Petrochimi went 5-1 in the tournament, and King’s global tour rolled on. He played in Japan. He played in Sinaloa, Mexico, where Joaquin “El Chapo” Guzman’s drug cartel had been headquartered; Guzman was arrested in February 2014, just weeks before King’s arrival. He played in China and Argentina and Lithuania. He played in England – he met his wife, Holly, there – for the Cheshire Phoenix and the Leicester Riders, and he was playing for the Agua Caliente Clippers of the G League when he decided in July to retire.

“It was wild, man, wild,” he said. “But there’s a time where you’ve got to stop, sit back, and say, ‘What more do I want to do?’”

What he wanted to do was coach. He could remember himself in that airport all those miles and years ago, when he was alone and angry and somehow never happier, because he still had the game and he had realized that the game mattered to him like nothing else did. He could see himself there again.

He and Holly settled in Irvine, not far from where King grew up, and he started his own business as a private basketball instructor and trainer. When JSerra Catholic High School in San Juan Capistrano hired Keith Wilkinson, King’s old AAU buddy, as its head boys’ basketball coach last April, King contacted him to pick his brain about the profession. “We felt like he was at a good stage of his life,” Wilkinson said.
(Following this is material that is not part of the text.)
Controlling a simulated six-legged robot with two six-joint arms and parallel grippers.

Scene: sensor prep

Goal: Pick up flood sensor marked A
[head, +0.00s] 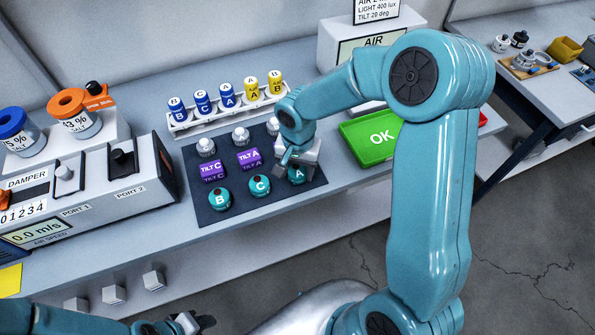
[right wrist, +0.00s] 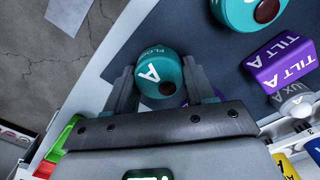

So he hired King as an assistant coach, hoping that JSerra’s players could glean something from King’s vagabond career and the choices that had led to it, that they could learn to love the game as he now does – on his own terms.

“If I stayed on the straight and narrow path, like I should have, I probably would have been in the NBA at some point,” he said. “Do I regret it? I wanted to go wherever I could to play basketball. I saw the world. I saw places that no one would even think twice about going to. I had some great experiences, some not so great. But that’s life, right?”